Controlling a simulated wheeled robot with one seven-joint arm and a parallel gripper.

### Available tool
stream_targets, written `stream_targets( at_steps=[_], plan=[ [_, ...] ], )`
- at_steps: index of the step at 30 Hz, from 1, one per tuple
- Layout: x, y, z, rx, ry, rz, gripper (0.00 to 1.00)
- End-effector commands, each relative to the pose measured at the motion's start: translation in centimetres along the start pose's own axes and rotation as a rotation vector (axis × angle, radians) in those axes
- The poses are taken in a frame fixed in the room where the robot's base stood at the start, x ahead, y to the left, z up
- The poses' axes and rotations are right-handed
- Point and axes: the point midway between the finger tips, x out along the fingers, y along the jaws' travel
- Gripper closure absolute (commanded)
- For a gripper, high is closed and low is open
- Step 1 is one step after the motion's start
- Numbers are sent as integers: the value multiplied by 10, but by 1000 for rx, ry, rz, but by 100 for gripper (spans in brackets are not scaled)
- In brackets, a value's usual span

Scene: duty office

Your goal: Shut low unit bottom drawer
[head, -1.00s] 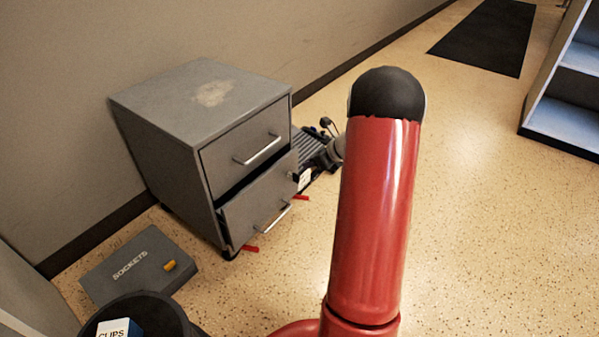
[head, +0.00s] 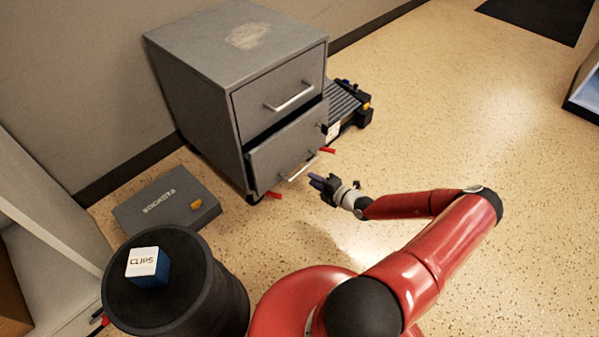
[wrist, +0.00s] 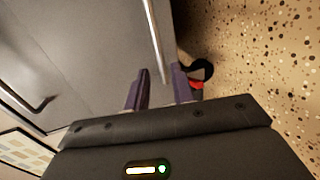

————————

■ **SHORT TASK**: Select from the material above each line in which the string "start" appears, and list those lines.

■ **FINAL RESULT**:
- End-effector commands, each relative to the pose measured at the motion's start: translation in centimetres along the start pose's own axes and rotation as a rotation vector (axis × angle, radians) in those axes
- The poses are taken in a frame fixed in the room where the robot's base stood at the start, x ahead, y to the left, z up
- Step 1 is one step after the motion's start

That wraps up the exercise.